-- Start --
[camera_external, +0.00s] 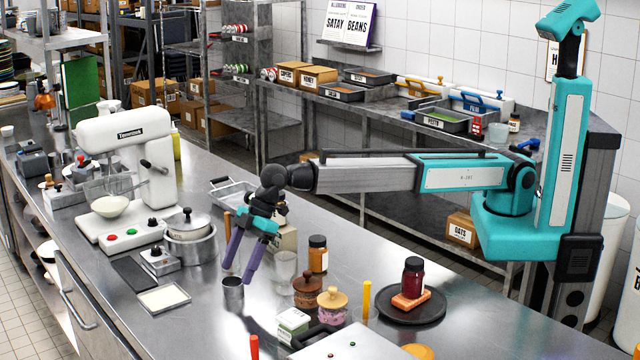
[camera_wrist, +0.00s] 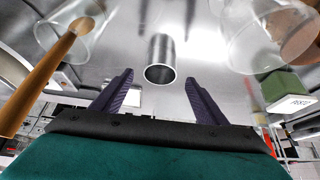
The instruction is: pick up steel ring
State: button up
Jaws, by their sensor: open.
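The steel ring (camera_external: 233,296) is a short, shiny metal tube standing upright on the steel counter. In the wrist view the steel ring (camera_wrist: 160,58) shows as a tube centred between and beyond my fingertips, with its open end facing the camera. My gripper (camera_external: 237,272) has purple fingers spread apart, with nothing between them, and points down at the ring's top. In the wrist view my gripper (camera_wrist: 159,76) is open with a finger on each side of the ring's line. Whether the tips touch or overlap the rim cannot be told.
A clear glass (camera_external: 285,268) and brown-lidded jars (camera_external: 307,292) stand close on the right. A white tray (camera_external: 164,298) and a pot (camera_external: 190,240) are on the left. A wooden-handled tool in a clear cup (camera_wrist: 68,45) is near my gripper.

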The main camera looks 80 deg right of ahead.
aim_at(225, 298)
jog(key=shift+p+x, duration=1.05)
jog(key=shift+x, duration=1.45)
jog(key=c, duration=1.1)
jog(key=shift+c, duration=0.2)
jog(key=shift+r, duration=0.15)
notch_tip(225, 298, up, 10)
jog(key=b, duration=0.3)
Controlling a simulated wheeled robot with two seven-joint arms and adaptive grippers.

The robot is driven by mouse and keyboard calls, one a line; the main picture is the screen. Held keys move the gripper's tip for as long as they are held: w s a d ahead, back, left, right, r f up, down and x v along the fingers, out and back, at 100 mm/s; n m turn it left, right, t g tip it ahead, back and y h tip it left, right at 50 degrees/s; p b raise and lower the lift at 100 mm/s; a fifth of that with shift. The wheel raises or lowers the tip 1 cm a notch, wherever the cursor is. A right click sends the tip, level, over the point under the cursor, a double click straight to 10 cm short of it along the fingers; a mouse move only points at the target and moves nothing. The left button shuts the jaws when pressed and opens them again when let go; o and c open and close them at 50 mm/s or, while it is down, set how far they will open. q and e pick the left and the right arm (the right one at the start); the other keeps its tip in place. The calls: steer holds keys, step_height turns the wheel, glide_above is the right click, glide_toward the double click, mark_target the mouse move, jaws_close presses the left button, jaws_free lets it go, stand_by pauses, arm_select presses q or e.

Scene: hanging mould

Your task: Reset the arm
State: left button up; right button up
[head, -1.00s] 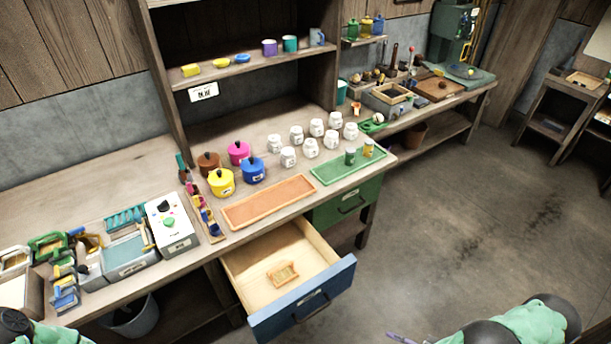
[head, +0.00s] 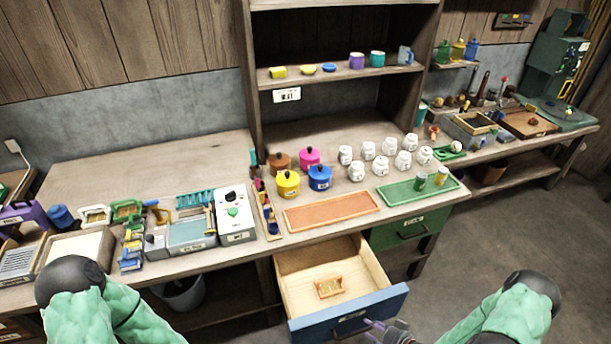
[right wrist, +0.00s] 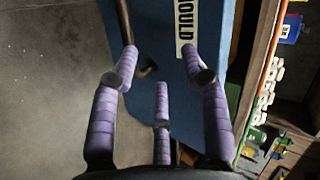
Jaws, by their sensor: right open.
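My right gripper (head: 388,331) is open, its purple fingers spread in the right wrist view (right wrist: 165,80) with nothing between them. It is close to the front of the pulled-out blue drawer (head: 350,312). The drawer's blue front with a "MOULD" label (right wrist: 187,25) and a dark handle (right wrist: 148,70) show beyond the fingers; whether a finger touches it I cannot tell. A small wooden mould (head: 331,288) lies in the open drawer. My left arm comes in at the bottom left, but its gripper is out of the picture.
The workbench carries an orange tray (head: 300,222), a green tray (head: 400,195), coloured pots (head: 288,188), white jars (head: 357,172) and a white button box (head: 236,238). A closed green drawer (head: 390,236) is right of the open one. The floor at right is clear.

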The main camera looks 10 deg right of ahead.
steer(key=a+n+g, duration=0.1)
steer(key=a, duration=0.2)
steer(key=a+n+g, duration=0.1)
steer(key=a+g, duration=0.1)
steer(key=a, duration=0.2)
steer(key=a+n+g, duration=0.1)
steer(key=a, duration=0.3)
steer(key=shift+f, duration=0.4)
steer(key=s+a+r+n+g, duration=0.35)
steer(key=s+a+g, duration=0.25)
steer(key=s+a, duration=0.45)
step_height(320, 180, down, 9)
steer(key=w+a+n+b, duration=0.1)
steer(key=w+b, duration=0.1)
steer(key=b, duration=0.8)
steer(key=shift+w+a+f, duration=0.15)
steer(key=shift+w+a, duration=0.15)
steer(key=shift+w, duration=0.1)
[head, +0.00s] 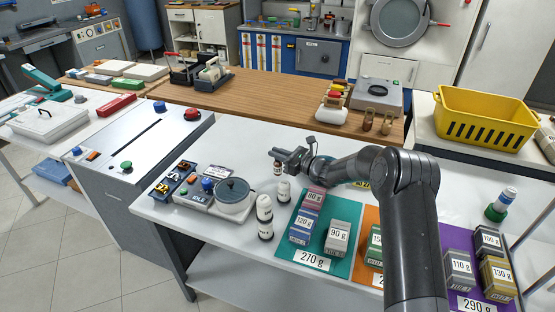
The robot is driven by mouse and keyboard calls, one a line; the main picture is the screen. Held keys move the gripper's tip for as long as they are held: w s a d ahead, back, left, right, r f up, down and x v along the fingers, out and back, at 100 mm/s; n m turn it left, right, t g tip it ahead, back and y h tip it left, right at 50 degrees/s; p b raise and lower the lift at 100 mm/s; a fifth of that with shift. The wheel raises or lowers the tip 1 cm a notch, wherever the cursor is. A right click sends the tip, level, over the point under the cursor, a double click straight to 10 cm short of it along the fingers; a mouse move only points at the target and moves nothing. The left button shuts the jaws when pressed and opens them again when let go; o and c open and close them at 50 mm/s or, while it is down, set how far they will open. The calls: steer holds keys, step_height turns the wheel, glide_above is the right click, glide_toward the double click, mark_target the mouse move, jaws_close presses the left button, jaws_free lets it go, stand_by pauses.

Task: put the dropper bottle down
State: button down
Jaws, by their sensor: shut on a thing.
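My gripper (279,156) reaches in from the right over the white table (225,262). It is shut on the small dropper bottle (278,169), which has a dark reddish-brown body and a pale label. The bottle hangs upright under the fingers, and its top is partly hidden by them. I cannot tell how far its base is from the table.
Labelled weight blocks stand on a teal mat (345,212) and on orange and purple mats. A wooden counter (245,100) lies behind, and a yellow basket (486,118) stands right.

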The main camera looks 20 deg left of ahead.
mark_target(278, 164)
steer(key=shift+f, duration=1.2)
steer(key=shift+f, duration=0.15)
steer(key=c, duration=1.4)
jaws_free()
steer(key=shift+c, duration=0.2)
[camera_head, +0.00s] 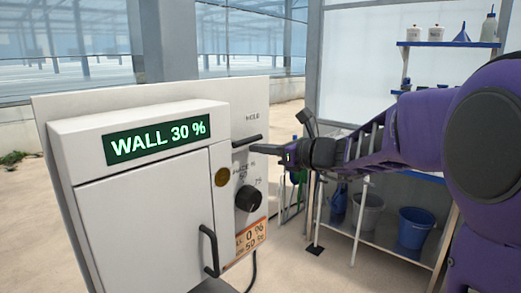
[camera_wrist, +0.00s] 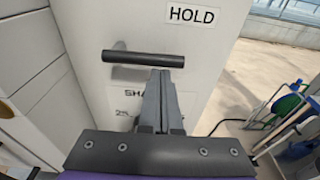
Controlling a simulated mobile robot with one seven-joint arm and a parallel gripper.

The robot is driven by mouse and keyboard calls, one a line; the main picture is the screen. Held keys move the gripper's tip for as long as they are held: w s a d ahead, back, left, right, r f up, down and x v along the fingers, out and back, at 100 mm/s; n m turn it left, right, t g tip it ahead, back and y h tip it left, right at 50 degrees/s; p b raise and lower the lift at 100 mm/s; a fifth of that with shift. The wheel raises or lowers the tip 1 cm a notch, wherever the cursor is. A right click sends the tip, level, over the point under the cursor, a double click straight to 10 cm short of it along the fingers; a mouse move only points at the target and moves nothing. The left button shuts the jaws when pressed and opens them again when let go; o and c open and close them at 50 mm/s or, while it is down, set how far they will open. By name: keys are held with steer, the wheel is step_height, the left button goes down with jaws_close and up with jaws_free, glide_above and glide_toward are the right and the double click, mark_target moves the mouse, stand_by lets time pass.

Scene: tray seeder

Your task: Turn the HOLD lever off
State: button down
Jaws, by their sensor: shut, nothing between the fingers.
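The HOLD lever is a dark bar lying about level on the side panel of the white cabinet. It shows in the wrist view (camera_wrist: 135,58) under the HOLD label (camera_wrist: 192,16) and in the head view (camera_head: 247,141). My gripper (camera_head: 284,157) is at the right of that panel in the head view. In the wrist view my gripper (camera_wrist: 162,76) is shut and empty, with its fingertips right by the lower edge of the lever's right half. I cannot tell whether they touch the lever.
A black knob (camera_head: 249,198) with a printed scale sits below the lever. The cabinet's door has a black handle (camera_head: 209,250), and its display (camera_head: 156,139) reads WALL 30 %. A shelf bench with a blue bucket (camera_head: 415,229) stands behind my arm. Open floor lies between.

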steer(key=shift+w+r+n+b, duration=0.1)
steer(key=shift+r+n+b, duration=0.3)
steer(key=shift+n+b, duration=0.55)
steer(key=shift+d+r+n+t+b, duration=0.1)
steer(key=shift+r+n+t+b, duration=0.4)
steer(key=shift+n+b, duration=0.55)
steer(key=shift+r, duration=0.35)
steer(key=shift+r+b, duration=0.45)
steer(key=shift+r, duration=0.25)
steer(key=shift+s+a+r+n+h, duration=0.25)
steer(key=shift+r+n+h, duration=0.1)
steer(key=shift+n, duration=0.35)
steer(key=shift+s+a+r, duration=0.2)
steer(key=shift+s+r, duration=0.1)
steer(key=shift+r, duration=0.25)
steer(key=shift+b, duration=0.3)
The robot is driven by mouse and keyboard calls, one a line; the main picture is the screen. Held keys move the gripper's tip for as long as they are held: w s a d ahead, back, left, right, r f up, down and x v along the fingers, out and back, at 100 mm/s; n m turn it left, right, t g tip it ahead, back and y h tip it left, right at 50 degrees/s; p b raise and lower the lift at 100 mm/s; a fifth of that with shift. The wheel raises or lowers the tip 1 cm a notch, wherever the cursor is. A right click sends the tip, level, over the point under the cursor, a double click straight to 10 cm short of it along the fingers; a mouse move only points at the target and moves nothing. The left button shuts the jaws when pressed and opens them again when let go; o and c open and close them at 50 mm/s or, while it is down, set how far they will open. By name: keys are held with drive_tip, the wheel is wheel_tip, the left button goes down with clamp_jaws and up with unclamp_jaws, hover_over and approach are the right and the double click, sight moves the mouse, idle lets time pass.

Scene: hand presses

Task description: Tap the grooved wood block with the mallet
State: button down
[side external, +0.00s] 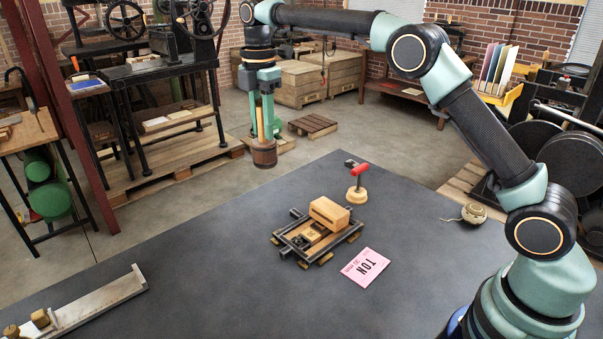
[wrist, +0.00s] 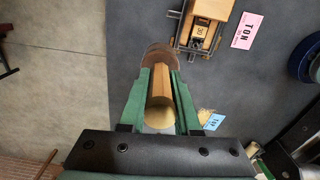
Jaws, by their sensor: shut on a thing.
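My gripper (side external: 261,95) is shut on the mallet (side external: 264,153), holding it by its pale handle with the dark round head hanging down. In the wrist view the handle (wrist: 161,92) lies between the green fingers and the head (wrist: 158,55) shows past their tips. The grooved wood block (side external: 328,213) is a light tan box with a slit along its side. It rests on a dark-barred frame (side external: 290,245) on the grey table. The mallet is in the air, apart from the block. In the wrist view the block (wrist: 212,9) is at the top edge, partly cut off.
A red-handled tool with a round wood base (side external: 357,190) stands just behind the block. A pink card (side external: 366,267) lies in front. A ball of twine (side external: 473,213) sits at right, a long metal tray (side external: 100,302) at left. The table's left middle is clear.

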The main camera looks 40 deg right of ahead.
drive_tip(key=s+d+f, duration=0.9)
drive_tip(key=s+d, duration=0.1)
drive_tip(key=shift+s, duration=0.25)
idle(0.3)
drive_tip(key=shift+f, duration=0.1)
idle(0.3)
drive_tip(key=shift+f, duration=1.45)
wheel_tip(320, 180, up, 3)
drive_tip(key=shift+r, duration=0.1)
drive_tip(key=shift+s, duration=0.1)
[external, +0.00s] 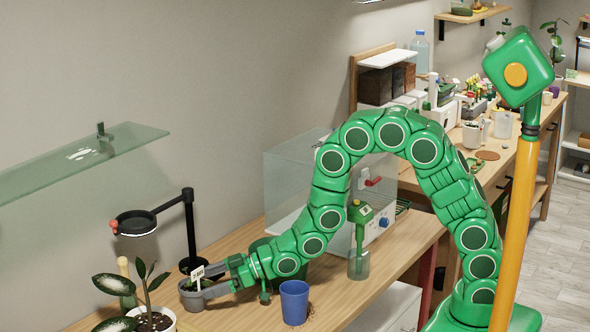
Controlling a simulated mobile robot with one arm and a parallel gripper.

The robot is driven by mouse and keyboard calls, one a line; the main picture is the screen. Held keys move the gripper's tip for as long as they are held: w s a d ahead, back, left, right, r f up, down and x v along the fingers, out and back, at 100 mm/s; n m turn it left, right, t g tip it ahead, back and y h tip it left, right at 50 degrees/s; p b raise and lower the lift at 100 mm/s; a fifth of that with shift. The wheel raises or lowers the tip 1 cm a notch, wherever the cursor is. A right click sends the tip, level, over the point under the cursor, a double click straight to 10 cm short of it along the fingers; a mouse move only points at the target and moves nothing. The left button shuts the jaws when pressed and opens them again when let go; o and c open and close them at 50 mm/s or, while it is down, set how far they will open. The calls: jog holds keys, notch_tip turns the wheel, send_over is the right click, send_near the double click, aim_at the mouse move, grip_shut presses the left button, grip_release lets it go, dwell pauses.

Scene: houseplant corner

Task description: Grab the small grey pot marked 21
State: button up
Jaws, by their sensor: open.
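A small grey pot (192,301) with dark soil stands upright on the wooden bench at the lower left. A white label stands up from it; its dark marking is too small to read surely. My green gripper (207,281) reaches in from the right, low over the bench. Its grey fingers are open, one towards the far side of the pot and one along its near right side. I cannot tell whether either finger touches the pot.
A blue pot (294,303) stands close on the right of my gripper. A potted plant (150,318) is at the left, and a black lamp (190,230) stands behind. A clear box (285,180) and a glass shelf (75,165) are farther off.

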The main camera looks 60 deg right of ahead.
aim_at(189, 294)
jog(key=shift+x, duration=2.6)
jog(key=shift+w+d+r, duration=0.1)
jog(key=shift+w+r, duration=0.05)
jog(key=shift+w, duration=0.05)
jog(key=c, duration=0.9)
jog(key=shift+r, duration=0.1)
-- End --
▶ [Task brief]: Look above for the line containing "Scene: hand presses", then write out every line from there down to the line containing "Controlling a simulated mobile robot with one arm", that line included, with no pictures.

▶ [Result of this exercise]:
Scene: hand presses

Task description: Tap the grooved wood block with the mallet
State: button down
[side external, +0.00s] 
[wrist, +0.00s] 
Jaws, by their sensor: shut on a thing.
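My gripper (side external: 261,95) is shut on the mallet (side external: 264,153), holding it by its pale handle with the dark round head hanging down. In the wrist view the handle (wrist: 161,92) lies between the green fingers and the head (wrist: 158,55) shows past their tips. The grooved wood block (side external: 328,213) is a light tan box with a slit along its side. It rests on a dark-barred frame (side external: 290,245) on the grey table. The mallet is in the air, apart from the block. In the wrist view the block (wrist: 212,9) is at the top edge, partly cut off.
A red-handled tool with a round wood base (side external: 357,190) stands just behind the block. A pink card (side external: 366,267) lies in front. A ball of twine (side external: 473,213) sits at right, a long metal tray (side external: 100,302) at left. The table's left middle is clear.

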The main camera looks 40 deg right of ahead.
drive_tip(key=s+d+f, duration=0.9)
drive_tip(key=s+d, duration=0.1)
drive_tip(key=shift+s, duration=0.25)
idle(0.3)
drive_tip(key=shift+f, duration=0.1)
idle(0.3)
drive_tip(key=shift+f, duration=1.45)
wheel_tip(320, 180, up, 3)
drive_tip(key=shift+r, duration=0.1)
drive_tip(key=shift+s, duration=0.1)
[external, +0.00s] 
Controlling a simulated mobile robot with one arm and a parallel gripper.

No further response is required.